Technicals Turn from Bearish to Neutral

– Stephen R Koontz, Agricultural and Resource Economics, Colorado State University

Fed cattle prices are now five-to-six weeks into a rally off the lows set in early October.  The rally is feeder cattle is less steadily strong but is still decidedly off seasonal lows.  Is there fundamental news to support this strength?  So far the main bullish fundamentals news appears to be that that low prices do what they are supposed to do.  We don’t like them on the receiving end they are an indicator of a functioning market.  In that light, we continue to see strong volumes of fed cattle marketed and strong Saturday kills at beef packing plants.  Retail prices continue to soften but there is as of yet little weakening of the retail margin.  Further, packer margins have weakened but remain rather healthy.  So the news appears to be that fundamentals are not changing such that market conditions will continue to get bearish.

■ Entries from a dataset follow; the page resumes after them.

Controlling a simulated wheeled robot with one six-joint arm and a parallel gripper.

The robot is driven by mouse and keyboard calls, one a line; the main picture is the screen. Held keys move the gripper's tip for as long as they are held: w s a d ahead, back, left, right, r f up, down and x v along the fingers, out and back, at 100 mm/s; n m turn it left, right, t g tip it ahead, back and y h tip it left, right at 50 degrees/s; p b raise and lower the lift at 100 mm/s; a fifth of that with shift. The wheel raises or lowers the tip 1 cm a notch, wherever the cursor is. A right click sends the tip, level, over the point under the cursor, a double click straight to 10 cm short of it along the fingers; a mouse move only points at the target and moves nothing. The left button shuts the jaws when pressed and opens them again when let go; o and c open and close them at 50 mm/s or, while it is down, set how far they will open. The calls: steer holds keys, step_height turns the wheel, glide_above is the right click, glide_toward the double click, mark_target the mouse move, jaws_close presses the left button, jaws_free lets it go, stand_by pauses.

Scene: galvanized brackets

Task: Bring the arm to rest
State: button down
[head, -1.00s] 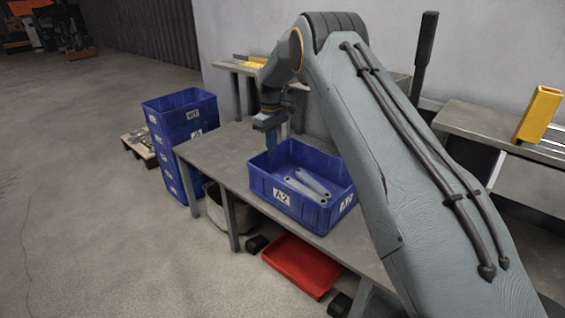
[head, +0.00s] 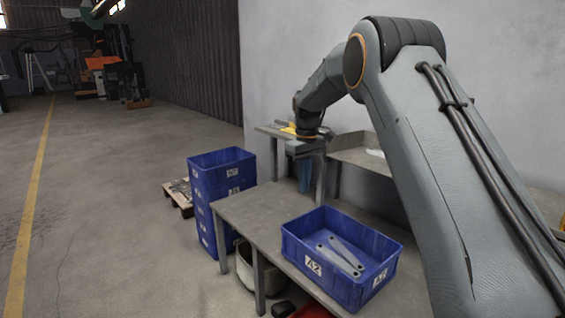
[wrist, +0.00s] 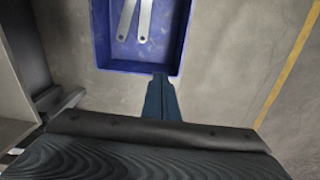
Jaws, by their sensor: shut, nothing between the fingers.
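My gripper (head: 303,168) hangs in the air past the far side of the work table, fingers pointing down, clear of the blue bin. In the wrist view its two dark blue fingers (wrist: 160,98) are together with nothing between them. The blue bin labelled A2 (head: 318,262) stands on the table, and grey metal brackets (head: 341,256) lie inside it. The wrist view also shows a blue bin (wrist: 181,45) with two brackets (wrist: 146,20) at the top, beyond the fingertips.
The grey work table (head: 240,215) is bare left of the bin. A stack of blue bins (head: 204,195) stands at its left end, with a pallet (head: 178,197) behind. Open floor lies left, with a yellow line (head: 35,200).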

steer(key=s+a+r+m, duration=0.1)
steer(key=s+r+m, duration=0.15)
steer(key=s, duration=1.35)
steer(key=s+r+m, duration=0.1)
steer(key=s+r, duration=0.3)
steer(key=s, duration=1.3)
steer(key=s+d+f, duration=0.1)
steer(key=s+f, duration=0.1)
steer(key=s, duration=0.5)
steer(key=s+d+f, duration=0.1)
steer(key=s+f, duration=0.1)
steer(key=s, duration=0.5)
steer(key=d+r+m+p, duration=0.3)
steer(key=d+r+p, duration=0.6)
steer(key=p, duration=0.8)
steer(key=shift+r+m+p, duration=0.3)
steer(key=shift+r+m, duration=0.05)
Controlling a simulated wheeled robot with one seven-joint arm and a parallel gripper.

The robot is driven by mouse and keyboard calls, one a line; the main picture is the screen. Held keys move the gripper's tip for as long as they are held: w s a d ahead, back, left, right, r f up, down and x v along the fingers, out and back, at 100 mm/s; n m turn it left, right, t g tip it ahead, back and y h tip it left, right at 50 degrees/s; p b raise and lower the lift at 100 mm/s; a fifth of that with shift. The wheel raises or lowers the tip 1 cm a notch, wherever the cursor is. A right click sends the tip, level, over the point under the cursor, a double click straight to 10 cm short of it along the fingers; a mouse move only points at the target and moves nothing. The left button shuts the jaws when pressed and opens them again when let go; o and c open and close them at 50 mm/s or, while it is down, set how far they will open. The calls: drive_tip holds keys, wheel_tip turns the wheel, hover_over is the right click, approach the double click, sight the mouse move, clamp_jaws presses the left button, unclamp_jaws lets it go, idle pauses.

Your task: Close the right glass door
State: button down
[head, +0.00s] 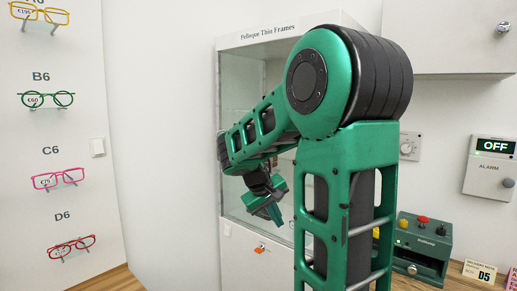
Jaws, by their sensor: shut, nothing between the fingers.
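A white display cabinet (228,42) labelled "Pellioque Thin Frames" stands in the middle of the head view. Glass (238,95) shows on its left part, in front of a pale interior. My green arm covers much of the cabinet's right part, so the right glass door is mostly hidden. I cannot tell how far open that door is. My gripper (272,212) is shut and empty, pointing down to the right in front of the cabinet's lower glass area. I cannot tell whether it touches the glass.
Glasses frames, such as the pink pair (58,179), hang on the left wall panel. A green device (423,246) with coloured buttons stands on the wooden counter at right. An alarm box (489,178) below an "OFF" sign (493,146) and a dial (408,147) are on the wall.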

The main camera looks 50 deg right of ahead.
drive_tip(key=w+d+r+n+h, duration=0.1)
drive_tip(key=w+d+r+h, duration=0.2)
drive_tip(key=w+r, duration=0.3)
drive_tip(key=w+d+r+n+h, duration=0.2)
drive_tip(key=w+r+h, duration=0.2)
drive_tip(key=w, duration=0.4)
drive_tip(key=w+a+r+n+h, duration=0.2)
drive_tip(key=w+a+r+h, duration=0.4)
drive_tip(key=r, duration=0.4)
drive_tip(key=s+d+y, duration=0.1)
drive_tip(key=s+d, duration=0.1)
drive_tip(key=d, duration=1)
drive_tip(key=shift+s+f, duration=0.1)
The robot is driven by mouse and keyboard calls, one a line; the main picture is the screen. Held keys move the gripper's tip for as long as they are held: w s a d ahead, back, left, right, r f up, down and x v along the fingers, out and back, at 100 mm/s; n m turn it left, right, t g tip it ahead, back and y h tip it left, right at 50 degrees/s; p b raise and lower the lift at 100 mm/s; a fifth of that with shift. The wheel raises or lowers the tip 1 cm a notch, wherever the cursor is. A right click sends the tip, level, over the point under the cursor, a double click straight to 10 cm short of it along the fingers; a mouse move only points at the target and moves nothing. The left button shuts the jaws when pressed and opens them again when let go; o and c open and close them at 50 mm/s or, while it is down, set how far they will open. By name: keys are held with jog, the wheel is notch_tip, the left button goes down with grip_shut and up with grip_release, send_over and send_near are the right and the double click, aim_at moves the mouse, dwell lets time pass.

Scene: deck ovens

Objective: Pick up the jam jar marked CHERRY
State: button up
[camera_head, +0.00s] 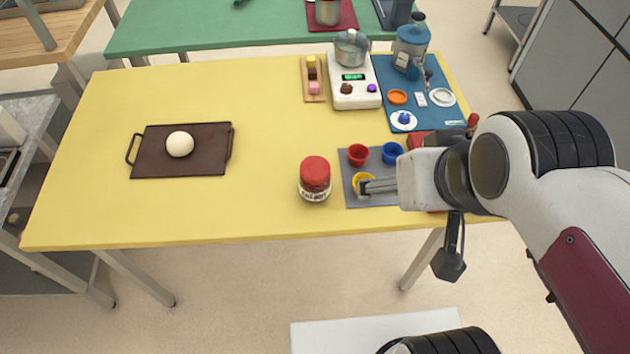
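A jar (314,180) with a red lid stands upright on the yellow table, left of the grey mat. Its pale label carries dark lettering that is too small to read surely; no other jar shows clearly. My gripper (364,186) reaches in from the right, its fingers pointing left over the grey mat. The fingertips are right of the jar and apart from it. They overlap a yellow cup (361,178) in this view; whether they touch it I cannot tell. The finger spacing is not clear from this side.
The grey mat (354,200) also bears a red cup (357,154) and a blue cup (391,152). Behind stand a white scale (354,96) with a pot and a blue mat (385,72) with dishes. A brown tray (150,160) holds a pale ball (180,144).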

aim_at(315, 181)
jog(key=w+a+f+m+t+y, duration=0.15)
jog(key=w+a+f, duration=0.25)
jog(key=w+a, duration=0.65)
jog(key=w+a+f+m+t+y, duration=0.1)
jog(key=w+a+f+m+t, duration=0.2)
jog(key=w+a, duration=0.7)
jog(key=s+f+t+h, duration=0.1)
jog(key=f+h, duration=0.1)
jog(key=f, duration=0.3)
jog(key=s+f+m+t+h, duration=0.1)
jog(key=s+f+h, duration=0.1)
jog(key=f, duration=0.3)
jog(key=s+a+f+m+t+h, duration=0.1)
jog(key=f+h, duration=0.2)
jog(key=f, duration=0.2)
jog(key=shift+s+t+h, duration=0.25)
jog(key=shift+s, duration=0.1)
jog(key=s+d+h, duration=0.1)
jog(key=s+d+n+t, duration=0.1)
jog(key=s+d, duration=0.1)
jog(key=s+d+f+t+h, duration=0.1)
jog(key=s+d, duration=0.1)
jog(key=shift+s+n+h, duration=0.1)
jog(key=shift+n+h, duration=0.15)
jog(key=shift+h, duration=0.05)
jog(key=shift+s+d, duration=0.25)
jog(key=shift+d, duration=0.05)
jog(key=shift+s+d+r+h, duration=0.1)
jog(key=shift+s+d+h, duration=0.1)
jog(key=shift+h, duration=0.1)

I receive questions regularly from producers and reporters about imports.  There is no news here.  Either last week or really the last 5-6 months.  Changes in exports and imports of cattle and beef during 2016 are clearly being driven by cattle and beef prices and not the reverse.  To be clear, imports and exports are not driving cattle and beef prices.  Beef imports are following the typical seasonal pattern and are weaker this fall – about 18% — than the past summer.  Further, beef imports are substantially weaker – 25-30% – than summer or fall of 2015.  And are forecast to be weaker yet in 2017.  October beef exports were slightly higher than an average of the prior five years during that month and are substantially above exports the third and fourth quarter months of 2015 — about 12-25% depending on the month.  Further, the export volume above the average of the prior five years for that month is a notable event.  With years of shrinking numbers and supplies it has not been possible to see strong export volume.  And now the strength of the U.S. dollar is working against exports.  It is the lower prices that are making exports happen.  Finally, fed cattle imports from Canada are almost exactly the same through the last half of 2016 as for 2015 with the exception of a sharp drop in imports in July.  Prices drive imports/exports and not the reverse.

So what do the technicals say?  Down trends in the daily charts that have persisted all of 2016 and that were set up in 2015 appear to be broken or, for certain, have been pressured.  This is seen for nearby and deferred 2017 daily charts on live cattle and feeder cattle contracts.  These technicals have turned from overwhelmingly bearish to neutral.  And markets have rallied off the substantial lows of late October and early November.  Further, there appears to be head and shoulders bottoming patterns that have been completed in live and feeder cattle markets.  Both markets broke the left should support in September through October and moved lower forming the head in mid-October.  Then in early-November support held, forming the right shoulder and the market has rallied strong for the following 5-going-into-6 weeks.  I have doubts the market has completely turned and will strengthen.  Forecasts for 2017 are for expanded production – and without increased exports – prices will be lower.  And along those lines the weekly charts remain clearly bearish.  On the weekly charts, the long-term downtrend that was established in early 2015 is still in place.  But the daily charts are shaping up to communicate the route is over.  So – in the daily charts – the down trend pressured or broken, support has held, and bottoming patter in place.  That’s the most bullish news we’ve had in a while and the next several weeks will be informative.